The chorus of “Tennessee Whiskey” goes like this:
You’re as smooth as Tennessee whiskey
You’re as sweet as strawberry wine
You’re as warm as a glass of brandy
And honey, I stay stoned on your love all the time
That first line is a serious compliment because Tennessee whiskey is as smooth and mellow as whiskey gets. So while the great bulk of the whiskey made in America comes out of Kentucky, Jack Daniels, made in Lynchburg, Tennessee (Lem Motlow, Prop.), is the best-selling whiskey in the world.
The Whiskey Rebellion
These essays originate in Western Pennsylvania – Pittsburgh – and the editor-in-chief of The Oxford Companion to Spirits and Cocktails (TOCSC), David Wondrick, is also from Pittsburgh. Wondrick ends the acknowledgements section of TOCSC like this: “To all of yinz, next round’s on me!” So it’s practically obligatory that I speak of the Whiskey Rebellion.
In 1791, right after America won its independence, the new Congress was desperate for revenue to pay off the country’s gigantic war debt. Unfortunately, the very first tax they enacted was also the most controversial tax in US history – the “whiskey tax.”
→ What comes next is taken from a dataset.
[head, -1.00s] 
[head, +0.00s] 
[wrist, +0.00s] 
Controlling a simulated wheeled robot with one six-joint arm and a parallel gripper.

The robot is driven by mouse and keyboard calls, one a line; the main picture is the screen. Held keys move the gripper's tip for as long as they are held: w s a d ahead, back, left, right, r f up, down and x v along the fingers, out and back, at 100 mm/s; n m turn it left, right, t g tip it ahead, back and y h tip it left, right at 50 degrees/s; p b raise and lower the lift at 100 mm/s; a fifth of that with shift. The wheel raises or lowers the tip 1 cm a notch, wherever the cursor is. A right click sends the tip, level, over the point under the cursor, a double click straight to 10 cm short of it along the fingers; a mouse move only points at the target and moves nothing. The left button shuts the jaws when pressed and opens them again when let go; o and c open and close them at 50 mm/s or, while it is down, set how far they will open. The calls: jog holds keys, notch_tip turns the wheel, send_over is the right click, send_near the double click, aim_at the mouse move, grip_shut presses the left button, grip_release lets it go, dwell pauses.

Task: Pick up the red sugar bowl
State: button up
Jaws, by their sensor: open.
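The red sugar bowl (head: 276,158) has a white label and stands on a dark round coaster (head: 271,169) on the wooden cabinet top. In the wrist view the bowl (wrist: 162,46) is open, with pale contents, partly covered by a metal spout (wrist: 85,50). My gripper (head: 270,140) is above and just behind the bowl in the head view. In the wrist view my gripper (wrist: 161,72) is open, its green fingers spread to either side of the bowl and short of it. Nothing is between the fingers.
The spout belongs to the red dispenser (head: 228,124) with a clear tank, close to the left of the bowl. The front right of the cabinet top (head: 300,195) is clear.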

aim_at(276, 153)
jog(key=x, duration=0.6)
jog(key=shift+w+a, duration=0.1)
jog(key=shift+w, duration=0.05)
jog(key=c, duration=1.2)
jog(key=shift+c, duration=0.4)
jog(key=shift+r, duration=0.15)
It was bad enough that the boneheaded Congress had decided to tax a substance that was required for human life and breath. The word “whiskey” derives from the Gaelic “uisge Beatha,” or “usquebaugh,” meaning “water of life,” and as Arnaldus de Villa Nova put it, “It prolongs life, clears away ill-humors, revives the heart, and maintains youth.” (As quoted in TOCSC.)
But it was even worse that the tax was applied unfairly. The whiskey tax fell lightly on the big eastern whiskey makers, but much more heavily on the small farmers of Western Pennsylvania. This was because the more whiskey you produced (usually rye in those days) the lower the per-volume tax.
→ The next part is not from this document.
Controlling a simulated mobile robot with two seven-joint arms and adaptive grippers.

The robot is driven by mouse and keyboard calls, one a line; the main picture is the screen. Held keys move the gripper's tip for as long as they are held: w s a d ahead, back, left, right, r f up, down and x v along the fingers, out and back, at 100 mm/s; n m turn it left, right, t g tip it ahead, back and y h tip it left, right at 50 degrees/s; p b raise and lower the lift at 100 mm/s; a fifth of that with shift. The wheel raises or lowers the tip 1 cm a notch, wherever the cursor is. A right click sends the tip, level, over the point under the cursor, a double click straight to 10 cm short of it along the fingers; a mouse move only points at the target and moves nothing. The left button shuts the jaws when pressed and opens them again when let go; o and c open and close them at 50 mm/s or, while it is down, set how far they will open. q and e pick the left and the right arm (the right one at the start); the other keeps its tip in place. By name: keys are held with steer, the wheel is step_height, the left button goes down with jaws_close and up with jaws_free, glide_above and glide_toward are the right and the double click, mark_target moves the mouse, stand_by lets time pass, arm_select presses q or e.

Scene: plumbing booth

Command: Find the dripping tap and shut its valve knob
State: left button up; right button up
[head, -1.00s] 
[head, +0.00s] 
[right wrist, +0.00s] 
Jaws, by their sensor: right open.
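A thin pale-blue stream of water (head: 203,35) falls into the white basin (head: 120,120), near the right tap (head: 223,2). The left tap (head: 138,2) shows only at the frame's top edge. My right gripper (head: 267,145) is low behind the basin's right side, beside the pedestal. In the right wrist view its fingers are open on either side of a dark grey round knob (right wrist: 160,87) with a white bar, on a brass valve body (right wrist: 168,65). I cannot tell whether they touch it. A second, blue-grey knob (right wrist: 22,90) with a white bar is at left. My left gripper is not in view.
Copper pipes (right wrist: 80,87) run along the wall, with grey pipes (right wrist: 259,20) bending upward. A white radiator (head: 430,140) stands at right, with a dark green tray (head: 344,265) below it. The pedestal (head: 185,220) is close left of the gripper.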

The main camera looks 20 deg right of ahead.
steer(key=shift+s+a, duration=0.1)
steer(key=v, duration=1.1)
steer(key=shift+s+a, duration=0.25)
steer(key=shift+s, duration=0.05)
Could this be because the big producers “owned” the Congress? Could it be because one of the biggest producers of all was a guy named George Washington? The average American distillery in those days produced 650 gallons/year of rye whisky – The Father of His Country produced 11,000 gallons/year.
In any event, the farmers refused to pay and when the revenuers came around, the farmers chased them off, sometimes tarring and feathering them for good measure. As tensions mounted, a mob attacked the home of tax collector James Neville and burned it to the ground. (Neville Island in Pittsburgh is named for him.)
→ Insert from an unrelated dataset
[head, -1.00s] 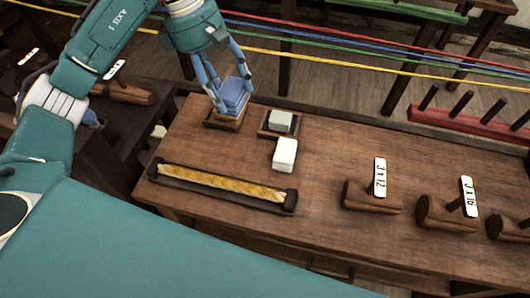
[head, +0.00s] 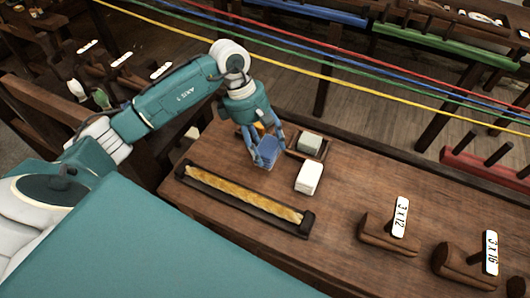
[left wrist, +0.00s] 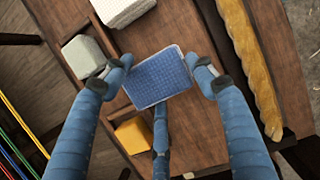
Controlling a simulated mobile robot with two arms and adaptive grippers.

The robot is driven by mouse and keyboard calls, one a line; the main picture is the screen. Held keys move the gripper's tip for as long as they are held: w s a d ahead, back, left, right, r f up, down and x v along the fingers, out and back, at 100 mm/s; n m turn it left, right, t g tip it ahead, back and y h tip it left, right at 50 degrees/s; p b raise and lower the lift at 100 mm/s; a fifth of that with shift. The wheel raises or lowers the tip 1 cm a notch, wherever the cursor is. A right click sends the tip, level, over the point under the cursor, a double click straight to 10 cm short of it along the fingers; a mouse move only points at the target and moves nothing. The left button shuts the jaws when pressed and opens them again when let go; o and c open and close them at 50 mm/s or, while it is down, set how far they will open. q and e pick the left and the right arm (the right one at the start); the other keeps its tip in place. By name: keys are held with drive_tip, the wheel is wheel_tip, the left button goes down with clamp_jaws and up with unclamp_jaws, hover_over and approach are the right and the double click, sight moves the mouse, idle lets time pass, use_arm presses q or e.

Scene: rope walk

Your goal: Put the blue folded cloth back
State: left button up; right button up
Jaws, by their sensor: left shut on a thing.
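My left gripper (head: 265,145) is shut on the blue folded cloth (head: 267,153), which looks like a small thick woven pad. It holds the cloth over the near part of the bench, left of the white block (head: 308,177). I cannot tell how high it is above the wood. In the left wrist view the cloth (left wrist: 158,77) sits tilted between the fingertips. A yellow block (left wrist: 133,133) shows beyond it in a dark wooden tray, partly hidden by a finger. My right gripper is not in view.
A grey-green block (head: 311,142) sits in a small wooden tray right of the gripper. A long dark holder with tan rope (head: 240,195) lies in front. Wooden tools with number tags (head: 400,217) stand at right. Coloured ropes (head: 330,80) stretch behind the bench.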

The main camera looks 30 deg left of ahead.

Believing that too many people in Pittsburgh were sympathetic to Congress and the hated tax, the rebels assembled 7,000 armed men on Braddock’s Field, just east of the city, and marched on Pittsburgh. The town fathers, being no fools, sued for peace and sent several barrels of whiskey to the rebels as a token of their good faith. That evening, instead of attacking the city, the drunken rebels staggered peacefully though it, waving their new flag – the Whiskey Rebellion Flag.
George Washington, who hadn’t initially favored the whiskey tax and was therefore somewhat sympathetic to the plight of the agitated farmers, tried to negotiate with them but to no avail. Exasperated, Washington did what he did best – he assembled a force of 13,000 heavily armed militiamen and rode at their head to Pittsburgh.
Recognizing that if this fellow could defeat the British, he probably wouldn’t have a lot of trouble with a ragged group of farmer-rebels, the farmer-rebels returned to their homes and Washington returned to Washington and not a shot was fired.
Washington’s actions demonstrated that the new USA was prepared to defend itself even from its own citizens, but it didn’t mean that the whiskey tax was fair or would ever be paid. Not only did the farmers of Western Pennsylvania refuse to pay it, but so did the farmer-distillers of Kentucky.
The armed part of the Whiskey Rebellion may have been suppressed, but the incident led to the formation of the Republican Party, headed by Thomas Jefferson, which among other things opposed the Federalist Party’s tax policies. When Jefferson became President, the Whiskey Tax was repealed (in 1802) and the rebels had won their point.